** Begin Information provided **

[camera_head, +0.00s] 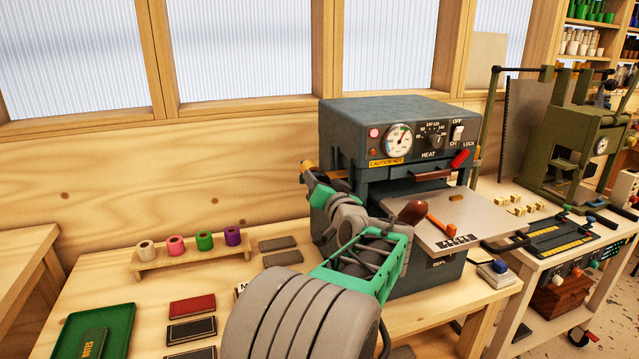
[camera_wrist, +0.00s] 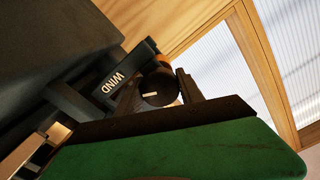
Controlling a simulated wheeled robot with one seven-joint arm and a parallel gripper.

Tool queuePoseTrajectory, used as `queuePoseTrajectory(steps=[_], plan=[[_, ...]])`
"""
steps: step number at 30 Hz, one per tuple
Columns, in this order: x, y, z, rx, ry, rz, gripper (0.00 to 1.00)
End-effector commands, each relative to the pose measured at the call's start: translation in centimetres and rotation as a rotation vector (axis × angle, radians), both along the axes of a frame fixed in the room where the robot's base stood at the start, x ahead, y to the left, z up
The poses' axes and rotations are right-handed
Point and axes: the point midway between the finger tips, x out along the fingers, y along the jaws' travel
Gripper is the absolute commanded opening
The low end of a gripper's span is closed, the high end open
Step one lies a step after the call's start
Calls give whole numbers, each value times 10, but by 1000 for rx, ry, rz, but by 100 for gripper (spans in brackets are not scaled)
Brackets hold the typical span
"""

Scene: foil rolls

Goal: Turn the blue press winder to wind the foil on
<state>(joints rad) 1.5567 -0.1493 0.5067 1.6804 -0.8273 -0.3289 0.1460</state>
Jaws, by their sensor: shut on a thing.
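The blue-grey press (camera_head: 350,112) stands on the bench in the middle of the head view, its pink lamp lit. Its winder (camera_wrist: 158,90), a round black knob with a white mark, shows in the wrist view beside a black plate lettered WIND (camera_wrist: 118,80). My gripper (camera_head: 308,178) is at the press's left side, with a dark finger on each side of the knob, shut on it. An orange-yellow roll end (camera_head: 308,165) shows just behind; it is mostly hidden. The foil's path inside the press is hidden.
A wooden rack (camera_head: 190,263) holds several coloured foil rolls left of my arm. Dark and red blocks (camera_head: 192,306) and a green tray (camera_head: 125,340) lie in front. An orange-handled tool (camera_head: 441,225) lies on the press's pulled-out plate. An olive press (camera_head: 585,140) stands at right.

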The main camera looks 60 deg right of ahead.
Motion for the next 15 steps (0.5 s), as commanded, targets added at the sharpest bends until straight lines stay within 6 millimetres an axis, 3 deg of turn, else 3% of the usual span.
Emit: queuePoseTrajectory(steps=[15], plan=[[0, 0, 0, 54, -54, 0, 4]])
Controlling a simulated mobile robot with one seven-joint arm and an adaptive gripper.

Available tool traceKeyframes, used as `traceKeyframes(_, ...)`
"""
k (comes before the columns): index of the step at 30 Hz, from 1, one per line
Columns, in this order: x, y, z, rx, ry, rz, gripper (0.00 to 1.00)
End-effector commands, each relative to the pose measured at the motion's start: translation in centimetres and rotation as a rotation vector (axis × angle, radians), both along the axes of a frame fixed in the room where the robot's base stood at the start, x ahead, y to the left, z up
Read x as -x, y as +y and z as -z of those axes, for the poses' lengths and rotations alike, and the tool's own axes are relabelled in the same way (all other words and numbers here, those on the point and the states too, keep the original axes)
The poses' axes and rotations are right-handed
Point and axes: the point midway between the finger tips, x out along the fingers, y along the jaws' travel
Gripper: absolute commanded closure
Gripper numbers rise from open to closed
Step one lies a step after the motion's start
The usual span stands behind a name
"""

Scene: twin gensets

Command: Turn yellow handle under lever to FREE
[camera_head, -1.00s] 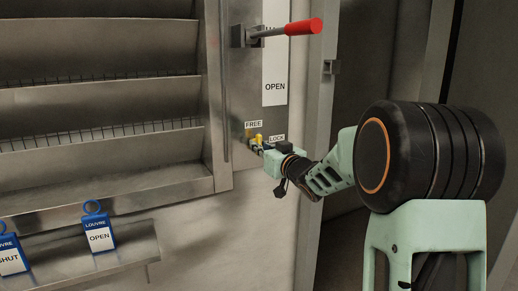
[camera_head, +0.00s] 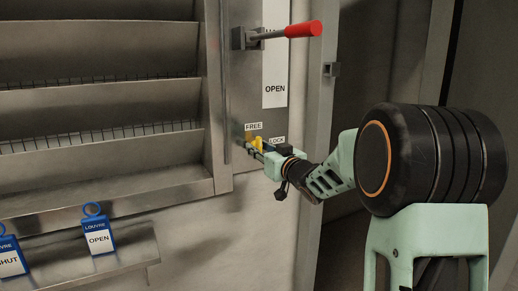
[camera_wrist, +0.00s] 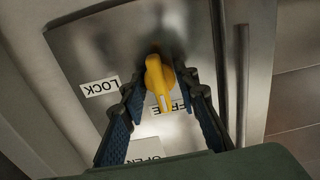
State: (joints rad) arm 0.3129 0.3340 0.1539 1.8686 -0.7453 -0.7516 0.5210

** End Information provided **

Your task — Output precisely the lines in the material above from the line containing "Gripper: absolute commanded closure" through its last line, and omit pictures.

Exercise result —
Gripper: absolute commanded closure
Gripper numbers rise from open to closed
Step one lies a step after the motion's start
The usual span stands behind a name
"""

Scene: twin gensets

Command: Turn yellow handle under lever to FREE
[camera_head, -1.00s] 
[camera_head, +0.00s] 
[camera_wrist, +0.00s] 
State: (joints rad) arm 0.3129 0.3340 0.1539 1.8686 -0.7453 -0.7516 0.5210

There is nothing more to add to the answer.